What can one conclude from all these numbers and notations?
First, if 2012 can be regarded as typical, each year about one legal immigrant in six is a victim of some kind; a migrant admitted not because they will make a contribution to the United States — though some will — but because we are a magnanimous nation.
Second, we have a plethora of immigration programs, often for tiny populations, which leads to extra and probably extraneous work for our migration minders. Policies and procedures must be prepared and reviewed for each of the 70 specific victim categories, in addition to a similar spread of policies and procedures for relatives, relatives of relatives, workers, and relatives of workers — program categories not covered by this long table.
In 15 of the 70 categories the use in 2012 was so small that USCIS recorded “D”, or the presence of only one or two migrants.
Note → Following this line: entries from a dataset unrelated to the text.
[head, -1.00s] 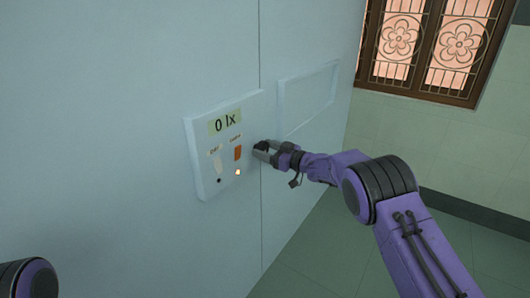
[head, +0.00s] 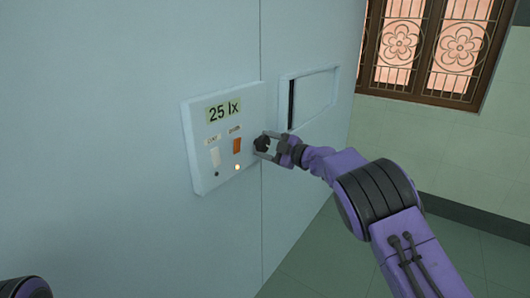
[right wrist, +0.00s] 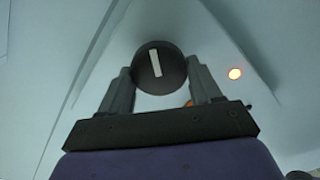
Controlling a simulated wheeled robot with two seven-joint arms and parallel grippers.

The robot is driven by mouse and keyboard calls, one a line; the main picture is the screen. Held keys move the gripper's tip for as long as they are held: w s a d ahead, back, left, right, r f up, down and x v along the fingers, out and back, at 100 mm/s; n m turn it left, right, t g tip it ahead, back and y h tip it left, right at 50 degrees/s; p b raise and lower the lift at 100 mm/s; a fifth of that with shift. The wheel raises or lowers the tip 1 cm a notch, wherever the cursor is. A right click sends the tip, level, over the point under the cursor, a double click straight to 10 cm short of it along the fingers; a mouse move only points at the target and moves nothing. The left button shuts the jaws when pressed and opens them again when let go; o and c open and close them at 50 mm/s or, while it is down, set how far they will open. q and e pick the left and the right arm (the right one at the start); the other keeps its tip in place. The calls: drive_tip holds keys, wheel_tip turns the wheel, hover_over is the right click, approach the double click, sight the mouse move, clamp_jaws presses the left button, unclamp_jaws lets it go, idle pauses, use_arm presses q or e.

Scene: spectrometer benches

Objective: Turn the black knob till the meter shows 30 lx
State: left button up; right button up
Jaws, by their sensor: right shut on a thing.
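The meter (head: 223,109) on the wall panel (head: 200,184) reads 25 lx in the head view. The black knob (head: 262,144) is at the panel's right side. My right gripper (head: 264,145) is shut on the knob, with one finger on each side. In the right wrist view the knob (right wrist: 158,68) shows a white mark on its round face, between the two fingers of the gripper (right wrist: 160,80). My left gripper is not in view; only a bit of my left arm shows at the lower left of the head view.
The panel also has a white switch (head: 215,157) and an orange switch (head: 237,146), with a lit lamp (head: 237,167) below the orange one. To the right is a framed hatch (head: 314,97) with a dark gap at its left edge. A barred window (head: 425,45) is behind.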

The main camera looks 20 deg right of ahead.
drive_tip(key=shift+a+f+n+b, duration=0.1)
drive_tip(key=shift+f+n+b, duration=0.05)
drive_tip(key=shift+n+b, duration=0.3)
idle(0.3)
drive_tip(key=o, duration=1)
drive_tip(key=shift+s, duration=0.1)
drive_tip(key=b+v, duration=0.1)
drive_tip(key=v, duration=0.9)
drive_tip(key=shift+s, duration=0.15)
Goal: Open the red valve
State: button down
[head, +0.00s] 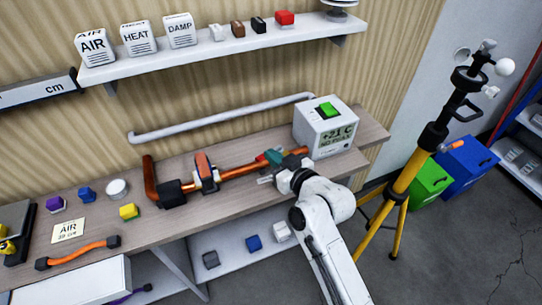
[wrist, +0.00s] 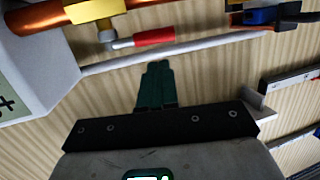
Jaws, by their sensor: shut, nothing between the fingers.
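The red valve handle (wrist: 154,37) shows in the wrist view as a red grip on a short metal stem. The stem joins a yellow valve body (wrist: 95,10) on the copper pipe (wrist: 40,17). In the head view, a bit of the red handle (head: 261,158) shows just left of my gripper, and the gripper hides much of the valve. My gripper (wrist: 155,68) has dark green fingers shut together, with nothing between them. The fingertips point toward the red grip, with a visible gap in the wrist view. In the head view my gripper (head: 273,157) is over the pipe's right part.
A white box (head: 325,130) with a green button and display stands right of the valve. A pale rail (head: 220,118) runs along the wall behind. Small blocks lie on the bench's left part.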

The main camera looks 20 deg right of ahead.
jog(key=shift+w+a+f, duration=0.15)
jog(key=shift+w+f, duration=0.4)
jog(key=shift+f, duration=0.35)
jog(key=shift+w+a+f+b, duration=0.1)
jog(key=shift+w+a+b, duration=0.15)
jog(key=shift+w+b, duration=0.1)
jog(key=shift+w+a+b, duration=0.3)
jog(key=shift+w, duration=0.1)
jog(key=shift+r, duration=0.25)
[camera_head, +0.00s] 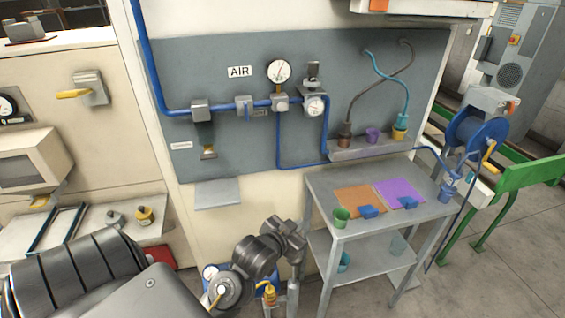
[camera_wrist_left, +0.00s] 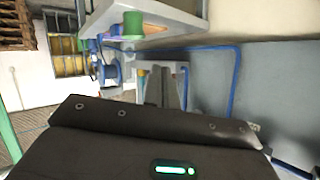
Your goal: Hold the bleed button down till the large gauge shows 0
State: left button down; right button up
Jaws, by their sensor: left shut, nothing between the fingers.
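The large round white gauge (camera_head: 278,71) stands on the blue air line on the grey AIR panel. Its needle slants away from straight down, but the scale is too small to read. A smaller gauge (camera_head: 314,105) sits to its right and lower. A grey block (camera_head: 280,102) lies under the large gauge. I cannot tell for sure which part is the bleed button. My left gripper (camera_head: 290,234) is shut and empty, below the panel and left of the metal table, apart from the air fittings. Its fingers (camera_wrist_left: 168,88) also show in the left wrist view. My right gripper is not seen.
A metal table (camera_head: 318,188) stands right of my left gripper, with an orange mat (camera_head: 360,199), a purple mat (camera_head: 400,191) and a green cup (camera_head: 340,217). A small grey shelf (camera_head: 217,194) juts out below the panel. A blue hose reel (camera_head: 478,133) stands at the right.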

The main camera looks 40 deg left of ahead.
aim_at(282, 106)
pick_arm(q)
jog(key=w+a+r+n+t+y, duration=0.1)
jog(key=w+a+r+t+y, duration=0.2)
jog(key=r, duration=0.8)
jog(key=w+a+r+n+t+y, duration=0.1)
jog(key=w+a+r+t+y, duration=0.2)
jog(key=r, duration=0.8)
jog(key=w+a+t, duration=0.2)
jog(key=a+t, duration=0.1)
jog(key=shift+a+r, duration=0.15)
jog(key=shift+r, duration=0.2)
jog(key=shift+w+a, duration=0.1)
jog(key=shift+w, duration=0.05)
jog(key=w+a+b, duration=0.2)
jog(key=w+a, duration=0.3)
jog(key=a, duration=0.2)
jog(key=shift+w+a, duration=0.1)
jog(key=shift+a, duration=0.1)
All of this suggests that the nation probably does not need any more specific programs for specific subsets of legal migrants, and certainly it could get along without many of the existing ones. I would suggest, among other things, that we should eliminate visas for parents and the siblings of T and U visa holders in any tightening process.
It should be borne in mind, further, that this seemingly endless table dealt only with victims securing green cards; it did not touch the many, often similar, programs that other migrants can use to secure temporary legal status in the United States.